Recensione The Dark Pictures Anthology: Little Hope - Di nuovo nel'orrore
L’antologia che SuperMassive Games sta offrendo ai giocatori è un’opera che punta ad esplorare il mondo dell’horror e della psicologia. Un quartetto di titoli che offre setting differenti per esplorare varie sfaccettature di un genere che, nel mondo del cinema e della letteratura, ci ha regalato veri e propri capolavori.
Così, dopo aver esplorato la nave fantasma nel Sud del Pacifico, è tempo di tornare negli Stati Uniti e più precisamente nella sperduta e abbandonata cittadina di Little Hope, teatro non solo della nostra avventura ma anche di una efferata caccia alle streghe nel diciassettesimo secolo.
Questa volta ci troveremo a giocare in maniera alternata (se si deciderà di affrontare da soli l’avventura) 4 studenti in gita e il loro professore. I cinque si trovano sulla strada che porta a Little Hope, l’autista, dopo aver perso il controllo del pullman e averlo ribaltato, sparisce nella nebbia. I cinque personaggi dovranno trovare una strada di uscita all’interno di quella nebbia che avvolge la spettrale città, nascondendo più di un segreto.
Dobbiamo essere sinceri, nelle circa 5 ore che abbiamo impiegato per portare a termine Little Hope, non ci siamo mai annoiati. Non abbiamo mai sentito il peso di una struttura che, nel bene e nel male, ripropone gran parte degli stilemi ludici e narrativi visti nel precedente capitolo, Man of Medan. Merito soprattutto di una narrazione che, almeno nelle prime battute, offre idee e spunti interessanti. Ci saranno infatti dei collegamenti temporali tra il presente degli studenti, un misterioso incendio del 1972 dove un’intera famiglia perse la vita e, attraverso spiritiche visioni, i ragazzi scopriranno persino di poter interagire con dei flashback che li riportano al 1692, in pieno periodo di caccia alla streghe. Senza contare che, quei personaggi con cui interagiscono, sembrano le loro versioni del passato. Come nei più classici film di streghe e magia nera, tutto ruoterà attorno ad una figura chiave (in questo caso una bambina) e ad un oggetto maledetto che ritorna costantemente per tutta l’avventura: una bambolina. Non aggiungiamo altro per lasciare a voi il piacere di scoprire il resto della storia.
Se quindi le premesse narrative sono più che ottime, dove il gioco inciampa è nella narrazione di queste vicende. La narrazione è piuttosto piatta, lineare e senza grossi scossoni. Persino le scelte che andremo ad operare e che inficeranno in maniera netta e decisa sulla vita o la morte di alcuni personaggi, sembrano mancare di quel mordente e di quella tensione che questo generare necessita per far si che il giocatore entri nella storia.

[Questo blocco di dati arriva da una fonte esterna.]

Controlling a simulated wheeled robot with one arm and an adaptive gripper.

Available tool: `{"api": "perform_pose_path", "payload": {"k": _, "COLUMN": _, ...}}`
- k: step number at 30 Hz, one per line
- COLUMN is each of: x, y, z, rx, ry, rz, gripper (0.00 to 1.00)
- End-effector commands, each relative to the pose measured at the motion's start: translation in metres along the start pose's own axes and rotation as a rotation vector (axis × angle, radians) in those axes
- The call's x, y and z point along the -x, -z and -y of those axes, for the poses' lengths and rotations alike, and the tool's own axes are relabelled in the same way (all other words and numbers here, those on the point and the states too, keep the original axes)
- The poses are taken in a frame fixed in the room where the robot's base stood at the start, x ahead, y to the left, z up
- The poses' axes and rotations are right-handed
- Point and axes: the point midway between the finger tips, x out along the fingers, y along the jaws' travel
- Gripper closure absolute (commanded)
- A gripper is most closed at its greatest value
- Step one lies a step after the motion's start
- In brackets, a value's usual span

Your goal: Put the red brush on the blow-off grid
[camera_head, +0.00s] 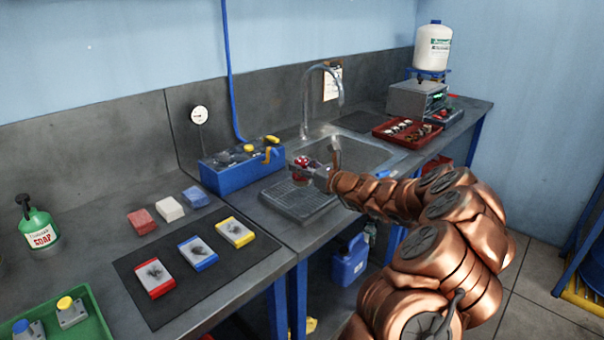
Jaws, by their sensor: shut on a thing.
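My gripper (312,171) is over the back part of the blow-off grid, near the front left of the sink. It is shut on a small red thing, which I take to be the red brush (301,161); the fingers and wrist hide part of it. The blow-off grid (305,203) is a dark grey slatted plate on the bench, in front of the blue box and left of my wrist. The red brush appears above the grid's far edge; I cannot tell whether they touch.
A blue box with yellow levers (241,170) stands behind the grid. The sink (362,152) and its tap (305,105) are behind and right. A dark mat (180,305) bears red, blue and yellow-edged plates. A red tray (420,142) stands farther right.

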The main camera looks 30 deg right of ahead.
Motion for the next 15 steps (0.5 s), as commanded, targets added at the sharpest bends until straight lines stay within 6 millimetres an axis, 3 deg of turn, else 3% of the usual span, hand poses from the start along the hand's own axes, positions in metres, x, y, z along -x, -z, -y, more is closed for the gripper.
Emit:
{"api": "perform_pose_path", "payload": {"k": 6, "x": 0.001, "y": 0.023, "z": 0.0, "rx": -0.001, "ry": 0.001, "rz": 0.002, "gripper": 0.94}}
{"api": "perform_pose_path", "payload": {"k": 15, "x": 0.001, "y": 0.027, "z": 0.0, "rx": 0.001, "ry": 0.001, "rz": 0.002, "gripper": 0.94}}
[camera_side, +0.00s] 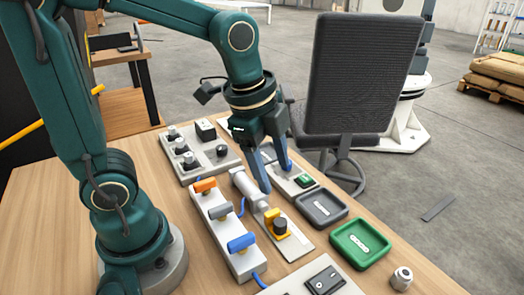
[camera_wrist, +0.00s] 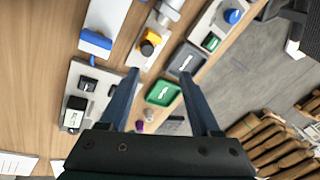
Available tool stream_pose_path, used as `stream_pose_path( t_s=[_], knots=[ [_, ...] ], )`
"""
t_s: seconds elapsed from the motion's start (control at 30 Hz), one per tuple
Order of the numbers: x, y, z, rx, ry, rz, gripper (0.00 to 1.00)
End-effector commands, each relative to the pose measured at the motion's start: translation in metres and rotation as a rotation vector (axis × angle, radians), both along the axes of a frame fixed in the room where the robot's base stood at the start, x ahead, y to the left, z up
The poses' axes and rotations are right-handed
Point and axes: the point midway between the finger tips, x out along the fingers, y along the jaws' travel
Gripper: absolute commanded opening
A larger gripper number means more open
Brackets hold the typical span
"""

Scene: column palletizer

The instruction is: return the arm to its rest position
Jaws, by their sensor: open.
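My gripper (camera_side: 265,172) hangs from my green arm over the panels on the wooden table, fingers pointing down. Its two blue-grey fingers stand apart in the wrist view (camera_wrist: 162,85), with nothing between them in its grasp. In the side view the fingertips are near a grey cylinder (camera_side: 243,181) on a light plate; I cannot tell the exact height or whether they touch anything. My arm is bent and reaches out over the table.
A valve panel with orange, grey and blue handles (camera_side: 225,225), a knob panel (camera_side: 200,155), a dark tray (camera_side: 321,207) and a green tray (camera_side: 360,243) surround the gripper. A switch panel (camera_side: 318,283) is in front. An office chair (camera_side: 360,75) stands behind the table.

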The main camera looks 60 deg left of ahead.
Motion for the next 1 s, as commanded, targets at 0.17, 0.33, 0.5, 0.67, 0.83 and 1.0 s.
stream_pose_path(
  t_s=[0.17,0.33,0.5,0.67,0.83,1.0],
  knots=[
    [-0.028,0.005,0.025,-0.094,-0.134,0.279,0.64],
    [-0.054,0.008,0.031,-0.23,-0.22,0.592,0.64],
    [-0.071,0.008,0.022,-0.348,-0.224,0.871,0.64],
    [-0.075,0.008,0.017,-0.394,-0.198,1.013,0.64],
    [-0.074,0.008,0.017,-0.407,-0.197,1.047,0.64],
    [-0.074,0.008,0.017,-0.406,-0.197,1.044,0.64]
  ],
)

Un peccato, anche perché quello che troviamo con maggior forza in questo capitolo è un’attenzione maggiore nei confronti dei rapporti tra i vari personaggi con la possibilità di plasmare nel corso dell’avventura carattere e temperamento dei protagonisti. Purtroppo però, anche questo aspetto rimane rinchiuso all’interno di una struttura che manca di quello spunto utile a renderla più fresca e godibile.
Limiti che si notano anche nel gameplay, relegato ad una serie di QTE piuttosto telefonati. Un peccato che si fa ancora più grande se si analizza sia il comparto estetico quanto quello grafico. Il gioco offre panorami suggestivi e convincenti, che ricordano in alcuni scorsi la tanto amata e mai dimenticata Silent Hill. Forse si poteva fare qualcosa di più sotto l’aspetto delle espressioni facciali, ma nel complesso la componente visiva è tra le cose meglio riuscite dell’intero progetto.
Ormai è piuttosto palese: sebbene non si possa parlare di giochi brutti, The Dark Pictures Anthology necessita di uno scossone che possa rendere di maggiore impatto l’esperienza di gioco, cosa che ci auguriamo possa capitare con il terzo capitolo della saga in arrivo nel 2021. Le basi ci sono e il team è in grado di manipolare questo genere e questo stile di gioco. Incrociamo le dita.